Copy every line, leaving nothing out and adding nothing.

Begin

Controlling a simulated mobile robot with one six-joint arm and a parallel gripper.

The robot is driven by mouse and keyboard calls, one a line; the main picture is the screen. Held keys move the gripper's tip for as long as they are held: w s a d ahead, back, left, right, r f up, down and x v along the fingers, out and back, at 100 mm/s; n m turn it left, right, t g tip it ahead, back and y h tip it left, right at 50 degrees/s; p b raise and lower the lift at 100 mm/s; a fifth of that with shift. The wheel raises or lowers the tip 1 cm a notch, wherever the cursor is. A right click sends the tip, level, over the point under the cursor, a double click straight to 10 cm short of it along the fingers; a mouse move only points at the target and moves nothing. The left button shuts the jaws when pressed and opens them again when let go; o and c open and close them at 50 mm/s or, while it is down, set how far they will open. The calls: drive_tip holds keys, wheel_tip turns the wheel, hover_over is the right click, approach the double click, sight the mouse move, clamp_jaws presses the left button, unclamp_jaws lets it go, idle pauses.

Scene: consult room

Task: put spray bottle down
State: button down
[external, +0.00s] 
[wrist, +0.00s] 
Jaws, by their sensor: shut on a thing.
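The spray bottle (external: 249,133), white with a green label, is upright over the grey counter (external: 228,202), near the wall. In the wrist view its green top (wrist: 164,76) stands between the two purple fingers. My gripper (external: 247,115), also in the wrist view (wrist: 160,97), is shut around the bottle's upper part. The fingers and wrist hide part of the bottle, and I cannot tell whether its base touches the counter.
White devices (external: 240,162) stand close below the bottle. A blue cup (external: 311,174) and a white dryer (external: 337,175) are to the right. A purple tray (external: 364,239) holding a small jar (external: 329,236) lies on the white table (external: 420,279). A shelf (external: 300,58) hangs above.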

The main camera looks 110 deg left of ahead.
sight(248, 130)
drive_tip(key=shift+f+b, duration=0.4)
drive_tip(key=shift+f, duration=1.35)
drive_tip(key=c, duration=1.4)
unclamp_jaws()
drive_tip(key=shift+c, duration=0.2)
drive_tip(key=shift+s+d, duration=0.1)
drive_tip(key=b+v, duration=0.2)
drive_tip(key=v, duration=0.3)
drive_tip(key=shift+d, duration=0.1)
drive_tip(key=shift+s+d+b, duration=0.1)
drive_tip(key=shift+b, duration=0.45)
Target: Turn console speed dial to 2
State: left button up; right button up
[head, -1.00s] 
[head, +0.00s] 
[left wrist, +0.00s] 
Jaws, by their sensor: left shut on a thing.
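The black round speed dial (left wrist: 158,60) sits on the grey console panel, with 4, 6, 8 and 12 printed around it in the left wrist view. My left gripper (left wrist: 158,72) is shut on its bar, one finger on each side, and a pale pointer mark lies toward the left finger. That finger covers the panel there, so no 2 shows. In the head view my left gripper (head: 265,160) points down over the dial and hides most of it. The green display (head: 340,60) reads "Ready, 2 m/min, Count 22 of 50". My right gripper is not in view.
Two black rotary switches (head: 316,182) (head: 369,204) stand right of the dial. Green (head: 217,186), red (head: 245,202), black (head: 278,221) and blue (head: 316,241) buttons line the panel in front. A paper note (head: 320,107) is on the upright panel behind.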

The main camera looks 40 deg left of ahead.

End

Expected answer
Controlling a simulated mobile robot with one six-joint arm and a parallel gripper.

The robot is driven by mouse and keyboard calls, one a line; the main picture is the screen. Held keys move the gripper's tip for as long as they are held: w s a d ahead, back, left, right, r f up, down and x v along the fingers, out and back, at 100 mm/s; n m turn it left, right, t g tip it ahead, back and y h tip it left, right at 50 degrees/s; p b raise and lower the lift at 100 mm/s; a fifth of that with shift. The wheel raises or lowers the tip 1 cm a notch, wherever the cursor is. A right click sends the tip, level, over the point under the cursor, a double click straight to 10 cm short of it along the fingers; a mouse move only points at the target and moves nothing. The left button shuts the jaws when pressed and opens them again when let go; o and c open and close them at 50 mm/s or, while it is down, set how far they will open. The calls: drive_tip holds keys, wheel_tip turns the wheel, hover_over is the right click, approach the double click, sight the mouse move, clamp_jaws presses the left button, unclamp_jaws lets it go, idle pauses.

Scene: consult room

Task: put spray bottle down
State: button down
[external, +0.00s] 
[wrist, +0.00s] 
Jaws, by their sensor: shut on a thing.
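The spray bottle (external: 249,133), white with a green label, is upright over the grey counter (external: 228,202), near the wall. In the wrist view its green top (wrist: 164,76) stands between the two purple fingers. My gripper (external: 247,115), also in the wrist view (wrist: 160,97), is shut around the bottle's upper part. The fingers and wrist hide part of the bottle, and I cannot tell whether its base touches the counter.
White devices (external: 240,162) stand close below the bottle. A blue cup (external: 311,174) and a white dryer (external: 337,175) are to the right. A purple tray (external: 364,239) holding a small jar (external: 329,236) lies on the white table (external: 420,279). A shelf (external: 300,58) hangs above.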

The main camera looks 110 deg left of ahead.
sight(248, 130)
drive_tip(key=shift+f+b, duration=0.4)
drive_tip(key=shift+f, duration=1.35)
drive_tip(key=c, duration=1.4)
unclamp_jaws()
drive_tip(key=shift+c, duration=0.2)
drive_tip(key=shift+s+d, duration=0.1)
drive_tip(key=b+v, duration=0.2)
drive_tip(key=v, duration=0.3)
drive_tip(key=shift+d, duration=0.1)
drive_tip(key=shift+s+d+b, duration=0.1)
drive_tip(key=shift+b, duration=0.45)
Target: Turn console speed dial to 2
State: left button up; right button up
[head, -1.00s] 
[head, +0.00s] 
[left wrist, +0.00s] 
Jaws, by their sensor: left shut on a thing.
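The black round speed dial (left wrist: 158,60) sits on the grey console panel, with 4, 6, 8 and 12 printed around it in the left wrist view. My left gripper (left wrist: 158,72) is shut on its bar, one finger on each side, and a pale pointer mark lies toward the left finger. That finger covers the panel there, so no 2 shows. In the head view my left gripper (head: 265,160) points down over the dial and hides most of it. The green display (head: 340,60) reads "Ready, 2 m/min, Count 22 of 50". My right gripper is not in view.
Two black rotary switches (head: 316,182) (head: 369,204) stand right of the dial. Green (head: 217,186), red (head: 245,202), black (head: 278,221) and blue (head: 316,241) buttons line the panel in front. A paper note (head: 320,107) is on the upright panel behind.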

The main camera looks 40 deg left of ahead.

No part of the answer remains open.